Task:
Restate the full set of records exactly, word for word.

Robot action calls
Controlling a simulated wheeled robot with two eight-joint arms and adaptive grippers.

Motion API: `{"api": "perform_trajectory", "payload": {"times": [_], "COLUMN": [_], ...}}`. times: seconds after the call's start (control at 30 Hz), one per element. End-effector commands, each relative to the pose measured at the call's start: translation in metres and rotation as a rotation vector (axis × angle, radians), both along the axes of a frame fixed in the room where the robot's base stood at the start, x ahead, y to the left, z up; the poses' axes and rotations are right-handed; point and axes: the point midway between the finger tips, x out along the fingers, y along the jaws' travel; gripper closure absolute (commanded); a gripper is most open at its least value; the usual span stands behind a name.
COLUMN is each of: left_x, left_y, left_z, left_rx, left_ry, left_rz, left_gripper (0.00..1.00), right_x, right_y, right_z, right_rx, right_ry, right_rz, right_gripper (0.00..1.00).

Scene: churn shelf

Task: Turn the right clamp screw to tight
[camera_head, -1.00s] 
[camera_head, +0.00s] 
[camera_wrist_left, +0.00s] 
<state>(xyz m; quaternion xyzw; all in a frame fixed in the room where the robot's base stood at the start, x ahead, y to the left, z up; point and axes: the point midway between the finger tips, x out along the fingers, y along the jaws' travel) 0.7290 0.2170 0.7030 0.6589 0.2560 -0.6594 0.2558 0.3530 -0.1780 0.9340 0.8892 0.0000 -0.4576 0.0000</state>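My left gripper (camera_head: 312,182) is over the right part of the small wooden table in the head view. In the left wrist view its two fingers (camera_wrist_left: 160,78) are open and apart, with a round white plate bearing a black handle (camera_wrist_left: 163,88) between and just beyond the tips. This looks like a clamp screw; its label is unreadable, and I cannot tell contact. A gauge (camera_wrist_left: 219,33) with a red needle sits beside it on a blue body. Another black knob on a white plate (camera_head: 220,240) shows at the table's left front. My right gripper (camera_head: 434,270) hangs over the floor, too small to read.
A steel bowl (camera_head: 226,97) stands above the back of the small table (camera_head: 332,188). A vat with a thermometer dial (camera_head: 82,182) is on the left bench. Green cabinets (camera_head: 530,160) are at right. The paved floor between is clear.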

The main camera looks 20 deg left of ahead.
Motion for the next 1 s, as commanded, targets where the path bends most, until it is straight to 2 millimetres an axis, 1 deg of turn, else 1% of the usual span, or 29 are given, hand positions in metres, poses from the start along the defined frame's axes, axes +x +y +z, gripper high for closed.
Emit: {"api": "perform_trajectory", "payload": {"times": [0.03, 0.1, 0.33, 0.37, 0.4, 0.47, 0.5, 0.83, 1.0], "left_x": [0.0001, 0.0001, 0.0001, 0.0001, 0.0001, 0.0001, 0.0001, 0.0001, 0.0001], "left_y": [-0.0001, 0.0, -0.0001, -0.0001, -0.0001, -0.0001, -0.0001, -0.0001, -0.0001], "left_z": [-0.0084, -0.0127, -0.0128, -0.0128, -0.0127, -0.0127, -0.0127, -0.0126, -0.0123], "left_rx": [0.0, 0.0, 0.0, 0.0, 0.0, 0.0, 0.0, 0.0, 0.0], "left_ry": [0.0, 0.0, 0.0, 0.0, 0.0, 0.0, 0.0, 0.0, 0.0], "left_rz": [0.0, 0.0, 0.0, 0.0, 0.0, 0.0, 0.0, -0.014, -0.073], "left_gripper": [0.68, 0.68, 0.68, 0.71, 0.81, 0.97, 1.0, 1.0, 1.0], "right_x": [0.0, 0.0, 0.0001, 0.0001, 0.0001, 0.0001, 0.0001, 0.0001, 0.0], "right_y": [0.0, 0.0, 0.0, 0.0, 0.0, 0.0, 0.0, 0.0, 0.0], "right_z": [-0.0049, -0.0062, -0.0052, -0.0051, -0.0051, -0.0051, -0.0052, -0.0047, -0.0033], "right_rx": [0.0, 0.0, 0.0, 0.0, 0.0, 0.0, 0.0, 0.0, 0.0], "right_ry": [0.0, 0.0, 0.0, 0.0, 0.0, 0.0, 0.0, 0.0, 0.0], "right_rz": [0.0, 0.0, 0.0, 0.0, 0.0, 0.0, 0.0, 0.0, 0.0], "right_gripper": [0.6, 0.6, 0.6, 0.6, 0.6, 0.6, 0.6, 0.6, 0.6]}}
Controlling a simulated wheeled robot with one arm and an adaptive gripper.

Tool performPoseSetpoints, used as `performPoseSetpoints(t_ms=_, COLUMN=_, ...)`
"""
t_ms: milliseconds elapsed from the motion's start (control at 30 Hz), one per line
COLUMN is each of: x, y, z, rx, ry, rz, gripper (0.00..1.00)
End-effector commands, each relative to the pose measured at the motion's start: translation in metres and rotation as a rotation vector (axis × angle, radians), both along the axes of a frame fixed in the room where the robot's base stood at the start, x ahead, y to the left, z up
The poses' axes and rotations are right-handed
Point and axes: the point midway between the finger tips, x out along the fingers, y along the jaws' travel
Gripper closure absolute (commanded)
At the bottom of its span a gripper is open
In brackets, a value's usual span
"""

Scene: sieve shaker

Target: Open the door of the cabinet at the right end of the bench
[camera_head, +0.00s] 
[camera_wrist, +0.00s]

Solution for this problem:
Controlling a simulated wheeled robot with two eight-joint arms and adaptive grippers.

Motion API: `{"api": "perform_trajectory", "payload": {"times": [_], "COLUMN": [_], ...}}`. times: seconds after the call's start (control at 30 Hz), one per element. End-effector commands, each relative to the pose measured at the call's start: translation in metres and rotation as a rotation vector (axis × angle, radians), both along the axes of a frame fixed in the room where the robot's base stood at the start, x ahead, y to the left, z up; the poses' axes and rotations are right-handed; point and axes: the point midway between the finger tips, x out along the fingers, y along the jaws' travel; gripper closure absolute (commanded); a gripper is most open at its least value; the usual span stands behind a name.
COLUMN is each of: left_x, left_y, left_z, left_rx, left_ry, left_rz, left_gripper (0.00..1.00), right_x, right_y, right_z, right_rx, right_ry, right_rz, right_gripper (0.00..1.00).

Scene: churn shelf

Task: Turn the right clamp screw to tight
[camera_head, -1.00s] 
[camera_head, +0.00s] 
[camera_wrist_left, +0.00s] 
<state>(xyz m; quaternion xyzw; all in a frame fixed in the room where the robot's base stood at the start, x ahead, y to the left, z up; point and axes: the point midway between the finger tips, x out along the fingers, y along the jaws' travel) 0.7290 0.2170 0.7030 0.6589 0.2560 -0.6594 0.2558 0.3530 -0.1780 0.9340 0.8892 0.0000 -0.4576 0.0000</state>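My left gripper (camera_head: 312,182) is over the right part of the small wooden table in the head view. In the left wrist view its two fingers (camera_wrist_left: 160,78) are open and apart, with a round white plate bearing a black handle (camera_wrist_left: 163,88) between and just beyond the tips. This looks like a clamp screw; its label is unreadable, and I cannot tell contact. A gauge (camera_wrist_left: 219,33) with a red needle sits beside it on a blue body. Another black knob on a white plate (camera_head: 220,240) shows at the table's left front. My right gripper (camera_head: 434,270) hangs over the floor, too small to read.
A steel bowl (camera_head: 226,97) stands above the back of the small table (camera_head: 332,188). A vat with a thermometer dial (camera_head: 82,182) is on the left bench. Green cabinets (camera_head: 530,160) are at right. The paved floor between is clear.

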The main camera looks 20 deg left of ahead.
Motion for the next 1 s, as commanded, targets where the path bends most, until it is straight to 2 millimetres an axis, 1 deg of turn, else 1% of the usual span, or 29 are given, hand positions in metres, poses from the start along the defined frame's axes, axes +x +y +z, gripper high for closed.
Emit: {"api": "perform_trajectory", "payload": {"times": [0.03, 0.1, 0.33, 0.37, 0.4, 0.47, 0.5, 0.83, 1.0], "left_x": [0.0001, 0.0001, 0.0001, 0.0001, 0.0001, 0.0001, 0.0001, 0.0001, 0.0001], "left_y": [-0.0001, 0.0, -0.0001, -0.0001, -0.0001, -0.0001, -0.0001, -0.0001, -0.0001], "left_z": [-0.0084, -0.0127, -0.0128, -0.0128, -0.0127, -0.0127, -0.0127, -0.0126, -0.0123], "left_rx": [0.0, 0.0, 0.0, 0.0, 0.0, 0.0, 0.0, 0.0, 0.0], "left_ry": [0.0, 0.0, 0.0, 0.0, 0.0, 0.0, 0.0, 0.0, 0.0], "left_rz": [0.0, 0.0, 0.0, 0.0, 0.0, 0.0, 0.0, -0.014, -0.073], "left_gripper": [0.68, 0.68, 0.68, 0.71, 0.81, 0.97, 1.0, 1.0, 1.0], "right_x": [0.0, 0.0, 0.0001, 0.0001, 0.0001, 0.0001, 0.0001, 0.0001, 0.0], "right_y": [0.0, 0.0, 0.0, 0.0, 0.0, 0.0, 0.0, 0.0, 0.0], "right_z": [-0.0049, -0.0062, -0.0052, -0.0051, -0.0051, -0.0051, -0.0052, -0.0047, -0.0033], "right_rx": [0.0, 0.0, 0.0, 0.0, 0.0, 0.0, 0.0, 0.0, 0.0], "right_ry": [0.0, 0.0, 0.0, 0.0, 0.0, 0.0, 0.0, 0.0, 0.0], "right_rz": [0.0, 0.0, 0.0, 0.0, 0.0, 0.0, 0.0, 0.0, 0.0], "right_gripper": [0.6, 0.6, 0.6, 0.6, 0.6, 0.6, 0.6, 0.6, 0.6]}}
Controlling a simulated wheeled robot with one arm and an adaptive gripper.

Tool performPoseSetpoints, used as `performPoseSetpoints(t_ms=_, COLUMN=_, ...)`
"""
t_ms: milliseconds elapsed from the motion's start (control at 30 Hz), one per line
COLUMN is each of: x, y, z, rx, ry, rz, gripper (0.00..1.00)
End-effector commands, each relative to the pose measured at the motion's start: translation in metres and rotation as a rotation vector (axis × angle, radians), both along the axes of a frame fixed in the room where the robot's base stood at the start, x ahead, y to the left, z up
The poses' axes and rotations are right-handed
Point and axes: the point midway between the finger tips, x out along the fingers, y along the jaws' travel
Gripper closure absolute (commanded)
At the bottom of its span a gripper is open
In brackets, a value's usual span
"""

Scene: sieve shaker

Target: Open the door of the cabinet at the right end of the bench
[camera_head, +0.00s] 
[camera_wrist, +0.00s]

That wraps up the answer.